> **OBJECTIVE**: Lines before the one containing "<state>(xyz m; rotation" are excluded. Repeat that line and every line after it, exactly.
□ □ □ □ □ □ □
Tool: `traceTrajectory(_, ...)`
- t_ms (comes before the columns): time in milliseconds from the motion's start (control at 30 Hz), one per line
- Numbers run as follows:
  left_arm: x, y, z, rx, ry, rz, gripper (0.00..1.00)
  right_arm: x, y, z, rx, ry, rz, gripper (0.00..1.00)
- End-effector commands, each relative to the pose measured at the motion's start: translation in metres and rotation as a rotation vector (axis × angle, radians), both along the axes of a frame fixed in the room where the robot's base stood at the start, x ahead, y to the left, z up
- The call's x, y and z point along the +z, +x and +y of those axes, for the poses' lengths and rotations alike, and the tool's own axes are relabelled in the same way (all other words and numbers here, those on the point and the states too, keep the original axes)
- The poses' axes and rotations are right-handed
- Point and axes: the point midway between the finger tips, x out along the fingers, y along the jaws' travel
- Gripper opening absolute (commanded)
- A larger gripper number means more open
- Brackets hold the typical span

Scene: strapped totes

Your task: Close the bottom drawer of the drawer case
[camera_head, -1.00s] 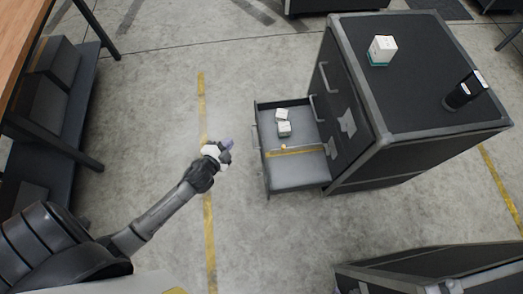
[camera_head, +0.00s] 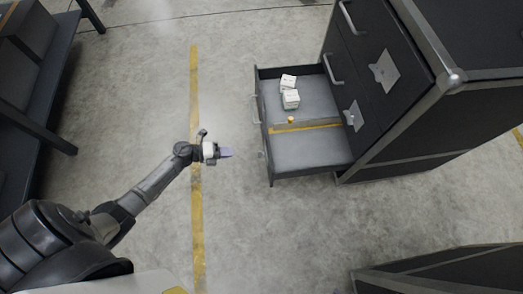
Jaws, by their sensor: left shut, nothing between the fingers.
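The dark drawer case (camera_head: 400,110) stands at the upper right, with two closed upper drawers and handles on its front. Its bottom drawer (camera_head: 310,155) is pulled out to the left, over the floor. The drawer handle (camera_head: 257,110) is on the drawer's left-facing front. Inside are white boxes (camera_head: 290,98), a small yellow object (camera_head: 291,120) and a yellow strip across the drawer floor. My left gripper (camera_head: 228,153) is shut and empty, left of the drawer front, pointing at it with a short gap between. My right gripper is not in view.
A dark shelf unit (camera_head: 40,120) stands at the left edge. Another dark case (camera_head: 440,272) is at the lower right. A yellow floor line (camera_head: 195,230) runs under my left arm. The floor between my gripper and the drawer is clear.

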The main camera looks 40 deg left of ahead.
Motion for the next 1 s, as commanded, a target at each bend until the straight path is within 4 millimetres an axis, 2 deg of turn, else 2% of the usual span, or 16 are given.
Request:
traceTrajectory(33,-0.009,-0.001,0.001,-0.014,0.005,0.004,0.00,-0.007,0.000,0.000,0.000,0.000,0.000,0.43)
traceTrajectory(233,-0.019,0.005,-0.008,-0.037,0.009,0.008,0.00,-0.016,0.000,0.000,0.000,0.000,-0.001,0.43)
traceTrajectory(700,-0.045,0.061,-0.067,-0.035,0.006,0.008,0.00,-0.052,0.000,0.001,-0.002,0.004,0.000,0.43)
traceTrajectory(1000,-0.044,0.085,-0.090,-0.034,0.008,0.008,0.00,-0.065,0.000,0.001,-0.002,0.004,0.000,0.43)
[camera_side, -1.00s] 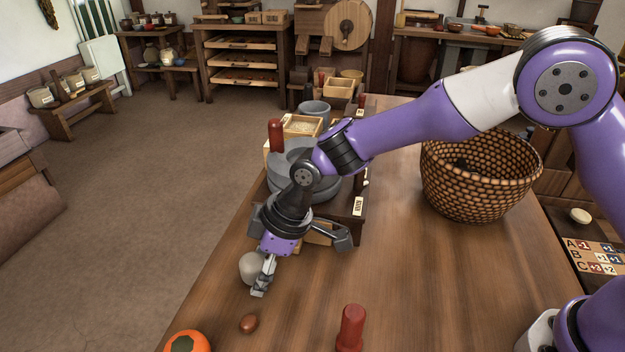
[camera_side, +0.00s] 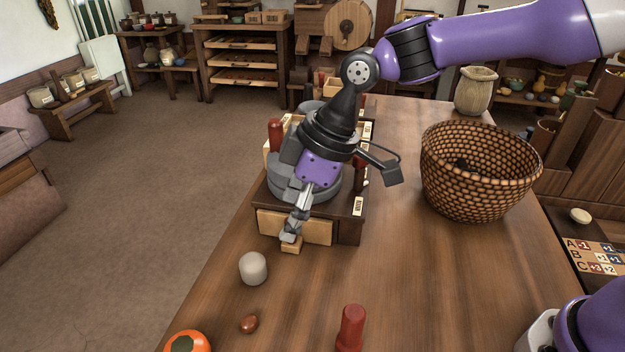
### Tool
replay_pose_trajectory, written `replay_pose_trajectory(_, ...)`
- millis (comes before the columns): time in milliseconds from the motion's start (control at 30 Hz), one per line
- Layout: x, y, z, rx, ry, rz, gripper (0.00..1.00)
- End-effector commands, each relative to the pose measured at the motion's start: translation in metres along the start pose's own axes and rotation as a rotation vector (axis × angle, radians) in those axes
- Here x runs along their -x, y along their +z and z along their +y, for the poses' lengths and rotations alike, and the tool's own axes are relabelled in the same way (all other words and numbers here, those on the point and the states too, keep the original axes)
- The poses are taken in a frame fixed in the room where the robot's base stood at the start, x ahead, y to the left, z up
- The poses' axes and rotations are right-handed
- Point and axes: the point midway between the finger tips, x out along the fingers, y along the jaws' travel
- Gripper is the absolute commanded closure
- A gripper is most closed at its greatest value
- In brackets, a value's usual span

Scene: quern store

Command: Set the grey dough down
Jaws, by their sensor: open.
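The grey dough (camera_side: 253,268) is a small pale rounded lump standing on the wooden table, left of centre near the table's left edge. Nothing holds it. My gripper (camera_side: 318,215) is open, above and behind the dough, in front of the quern. One finger hangs low by a small wooden knob on the drawer front, and the other is spread to the right. It is apart from the dough. Whether the low finger touches the knob cannot be told.
The stone quern (camera_side: 325,189) stands on a drawer stand (camera_side: 351,228) behind the dough. A brown egg-shaped thing (camera_side: 249,324), an orange fruit (camera_side: 188,342) and a red peg (camera_side: 350,328) are in front. A woven basket (camera_side: 478,190) stands right. The middle of the table is clear.

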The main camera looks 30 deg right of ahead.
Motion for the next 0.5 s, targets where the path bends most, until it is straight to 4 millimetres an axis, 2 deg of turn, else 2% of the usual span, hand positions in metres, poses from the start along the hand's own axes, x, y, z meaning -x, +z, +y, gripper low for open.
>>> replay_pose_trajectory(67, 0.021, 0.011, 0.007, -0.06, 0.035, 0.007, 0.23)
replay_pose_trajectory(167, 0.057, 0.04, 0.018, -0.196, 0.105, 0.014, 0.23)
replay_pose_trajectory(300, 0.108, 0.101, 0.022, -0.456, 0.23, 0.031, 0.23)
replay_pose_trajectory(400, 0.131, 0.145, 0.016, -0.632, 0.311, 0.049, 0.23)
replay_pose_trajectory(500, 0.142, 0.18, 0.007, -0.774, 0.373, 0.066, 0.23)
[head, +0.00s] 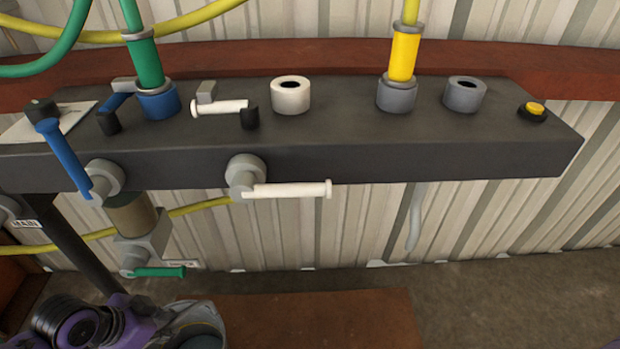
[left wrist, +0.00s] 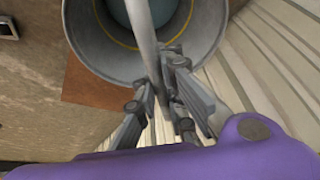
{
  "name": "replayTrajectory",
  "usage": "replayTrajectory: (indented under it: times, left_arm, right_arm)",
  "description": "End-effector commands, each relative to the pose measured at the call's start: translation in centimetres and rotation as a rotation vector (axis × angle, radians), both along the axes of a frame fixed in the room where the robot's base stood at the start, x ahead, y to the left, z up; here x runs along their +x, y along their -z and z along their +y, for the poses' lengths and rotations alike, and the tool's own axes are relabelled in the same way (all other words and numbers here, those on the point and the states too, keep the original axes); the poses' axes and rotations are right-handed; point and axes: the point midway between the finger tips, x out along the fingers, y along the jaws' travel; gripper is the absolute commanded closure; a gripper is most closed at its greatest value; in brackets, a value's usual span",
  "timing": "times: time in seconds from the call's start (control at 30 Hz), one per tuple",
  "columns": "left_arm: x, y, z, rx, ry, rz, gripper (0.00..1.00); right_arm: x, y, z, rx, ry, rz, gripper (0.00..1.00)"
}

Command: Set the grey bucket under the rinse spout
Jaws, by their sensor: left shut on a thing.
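The grey bucket (left wrist: 203,38) is at the top of the left wrist view, seen from above into its open mouth. A thin yellow line runs around its inside, and the inside looks bluish at the middle. A pale grey bar, which looks like its handle (left wrist: 143,32), crosses the mouth. My left gripper (left wrist: 163,76) is shut on this handle. In the head view only part of my purple left arm shows at the bottom left; I cannot tell the bucket there. My right gripper is not in view.
A dark bench (head: 350,150) crosses the head view, with a white port (head: 290,95), a grey port (head: 464,94), hoses and a yellow button (head: 536,107). Valve levers stick out in front, including a white one (head: 290,190). A brown mat (head: 310,318) lies on the floor.

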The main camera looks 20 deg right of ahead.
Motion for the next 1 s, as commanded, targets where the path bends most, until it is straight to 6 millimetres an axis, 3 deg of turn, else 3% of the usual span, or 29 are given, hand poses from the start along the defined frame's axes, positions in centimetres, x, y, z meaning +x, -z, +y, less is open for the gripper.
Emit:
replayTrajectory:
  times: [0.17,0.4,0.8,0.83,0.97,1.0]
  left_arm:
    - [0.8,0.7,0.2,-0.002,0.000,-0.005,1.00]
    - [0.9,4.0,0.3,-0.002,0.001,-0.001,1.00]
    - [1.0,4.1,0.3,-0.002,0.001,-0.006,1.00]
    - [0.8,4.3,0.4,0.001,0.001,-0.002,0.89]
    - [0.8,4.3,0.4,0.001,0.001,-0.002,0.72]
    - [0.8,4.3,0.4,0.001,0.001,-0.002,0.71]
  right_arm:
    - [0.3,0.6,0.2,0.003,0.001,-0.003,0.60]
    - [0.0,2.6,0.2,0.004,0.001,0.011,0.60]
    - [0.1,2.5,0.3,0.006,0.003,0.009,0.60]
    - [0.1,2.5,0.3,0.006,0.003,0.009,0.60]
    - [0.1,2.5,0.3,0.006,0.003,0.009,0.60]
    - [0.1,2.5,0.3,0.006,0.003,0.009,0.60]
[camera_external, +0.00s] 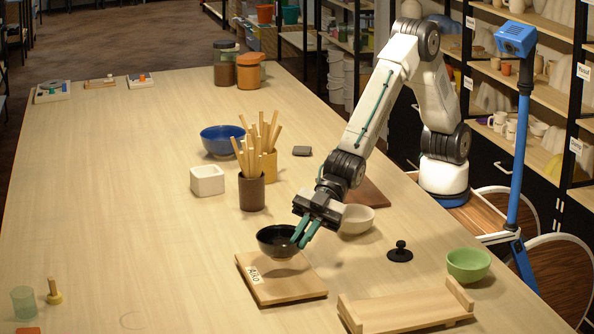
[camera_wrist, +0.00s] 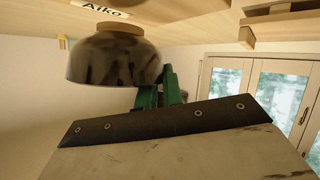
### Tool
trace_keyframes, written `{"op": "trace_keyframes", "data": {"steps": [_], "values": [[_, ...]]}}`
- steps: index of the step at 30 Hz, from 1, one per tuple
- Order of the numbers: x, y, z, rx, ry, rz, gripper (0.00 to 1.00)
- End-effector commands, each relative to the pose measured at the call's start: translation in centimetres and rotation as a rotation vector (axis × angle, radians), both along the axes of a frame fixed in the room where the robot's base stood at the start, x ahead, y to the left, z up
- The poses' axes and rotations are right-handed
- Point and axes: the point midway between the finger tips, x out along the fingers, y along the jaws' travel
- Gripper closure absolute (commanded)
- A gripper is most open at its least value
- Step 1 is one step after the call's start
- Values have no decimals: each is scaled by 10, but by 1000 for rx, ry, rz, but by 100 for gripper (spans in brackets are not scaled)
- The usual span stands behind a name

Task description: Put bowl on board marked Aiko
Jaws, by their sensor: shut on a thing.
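A black bowl (camera_external: 276,241) is held at its right rim by the green fingers of my gripper (camera_external: 304,232). In the wrist view the dark glossy bowl (camera_wrist: 115,58) hangs from the green fingers (camera_wrist: 158,90). The wooden board (camera_external: 290,287) has a white label reading Aiko (camera_external: 255,275) on its left edge; the label also shows in the wrist view (camera_wrist: 100,8). The bowl is over the back part of this board. A shadow lies on the board below it, and I cannot tell whether its foot touches the wood.
A cream bowl (camera_external: 356,219) stands behind my gripper. A black knobbed disc (camera_external: 400,253), a green bowl (camera_external: 468,264) and a wooden tray (camera_external: 405,311) lie to the right. A cup of sticks (camera_external: 251,192) and a blue bowl (camera_external: 222,140) stand farther back. The table's left side is mostly clear.

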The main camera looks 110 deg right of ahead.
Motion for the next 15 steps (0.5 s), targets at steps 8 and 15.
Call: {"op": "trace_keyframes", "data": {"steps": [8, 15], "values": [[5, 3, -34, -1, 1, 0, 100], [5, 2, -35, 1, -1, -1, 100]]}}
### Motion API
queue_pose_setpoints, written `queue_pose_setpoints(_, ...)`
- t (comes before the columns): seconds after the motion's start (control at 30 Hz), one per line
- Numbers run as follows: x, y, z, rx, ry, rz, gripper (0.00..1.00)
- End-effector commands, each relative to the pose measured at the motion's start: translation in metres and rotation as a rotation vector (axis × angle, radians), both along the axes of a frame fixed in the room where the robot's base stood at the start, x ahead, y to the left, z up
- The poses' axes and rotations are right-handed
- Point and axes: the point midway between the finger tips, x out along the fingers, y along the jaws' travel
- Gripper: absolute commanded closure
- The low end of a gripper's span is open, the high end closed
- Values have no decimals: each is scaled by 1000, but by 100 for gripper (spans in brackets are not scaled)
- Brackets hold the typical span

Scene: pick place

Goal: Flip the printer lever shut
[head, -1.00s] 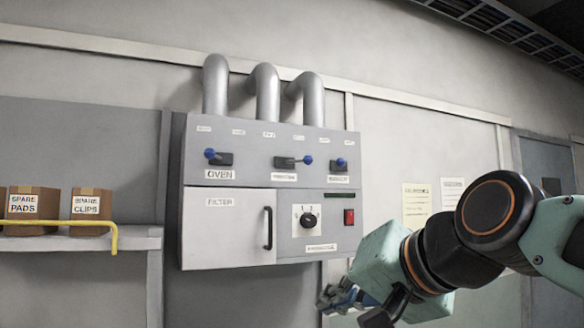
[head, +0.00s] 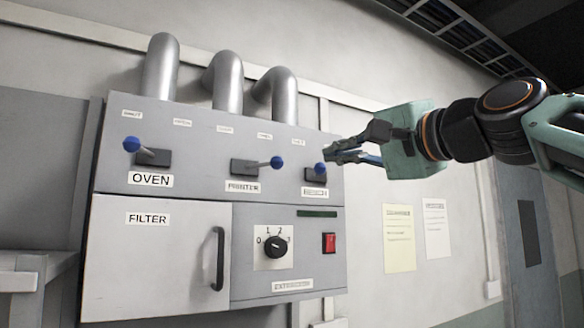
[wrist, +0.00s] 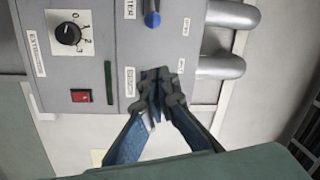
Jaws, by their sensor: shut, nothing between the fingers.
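The printer lever (head: 277,162) has a blue knob and sticks out to the right of its dark slot, above the PRINTER label (head: 243,187). Its knob (wrist: 152,20) shows at the top of the wrist view. Small labels sit above the levers, too small to read surely. My gripper (head: 330,154) is shut and empty, at the panel's upper right, beside the rightmost lever (head: 320,169) and right of the printer lever, apart from it. In the wrist view my gripper (wrist: 160,90) hides the rightmost lever; contact there cannot be told.
The oven lever (head: 131,144) points up-left. Below are the filter door (head: 155,250) with a handle (head: 217,258), a dial (head: 275,247) and a red switch (head: 329,243). Grey pipes (head: 228,80) rise above the panel. Wall right of it has papers (head: 399,238).

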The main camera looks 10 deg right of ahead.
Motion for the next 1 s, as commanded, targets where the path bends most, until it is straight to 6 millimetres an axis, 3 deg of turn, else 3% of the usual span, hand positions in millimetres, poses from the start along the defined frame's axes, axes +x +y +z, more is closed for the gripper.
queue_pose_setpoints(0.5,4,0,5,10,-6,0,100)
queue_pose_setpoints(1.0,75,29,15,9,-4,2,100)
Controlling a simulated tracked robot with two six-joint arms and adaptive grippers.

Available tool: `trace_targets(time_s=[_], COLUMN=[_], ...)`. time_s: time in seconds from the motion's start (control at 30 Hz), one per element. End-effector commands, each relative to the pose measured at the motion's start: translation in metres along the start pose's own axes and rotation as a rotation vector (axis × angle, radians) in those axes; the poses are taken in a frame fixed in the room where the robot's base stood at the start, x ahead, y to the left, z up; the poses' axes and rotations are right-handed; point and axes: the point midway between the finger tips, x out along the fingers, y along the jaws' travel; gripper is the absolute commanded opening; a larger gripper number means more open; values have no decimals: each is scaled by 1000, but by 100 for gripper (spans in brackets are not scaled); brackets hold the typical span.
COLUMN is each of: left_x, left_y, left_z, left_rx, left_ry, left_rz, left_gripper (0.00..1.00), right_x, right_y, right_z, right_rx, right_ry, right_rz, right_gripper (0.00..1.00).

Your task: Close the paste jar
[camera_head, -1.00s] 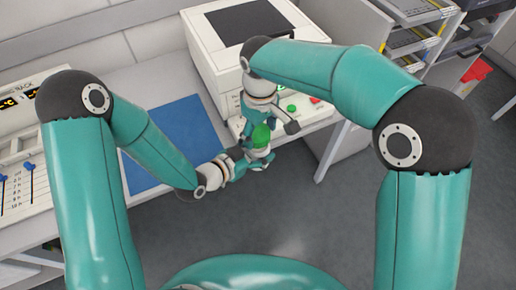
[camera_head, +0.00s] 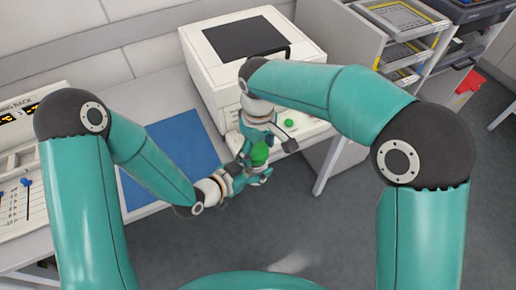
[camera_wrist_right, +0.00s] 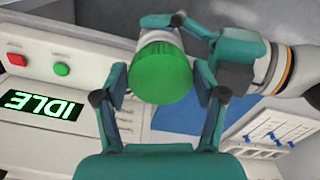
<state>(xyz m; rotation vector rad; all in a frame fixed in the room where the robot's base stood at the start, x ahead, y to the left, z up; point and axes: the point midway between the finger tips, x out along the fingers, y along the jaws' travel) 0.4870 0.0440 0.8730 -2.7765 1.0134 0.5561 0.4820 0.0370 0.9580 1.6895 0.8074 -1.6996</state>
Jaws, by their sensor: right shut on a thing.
□ □ □ □ □ □ □
> **RESPONSE FOR THIS EXERCISE**:
<state>(xyz m; rotation vector rad; all in a frame fixed in the room where the robot's base stood at the start, x ahead, y to the left, z up; point and axes: the point midway between the finger tips, x out along the fingers, y along the jaws' travel) 0.4870 0.0440 0.8730 -2.7765 1.0134 0.5561 0.4820 0.0370 0.9580 1.6895 0.8074 -1.6996</state>
Jaws, by their sensor: right shut on a thing.

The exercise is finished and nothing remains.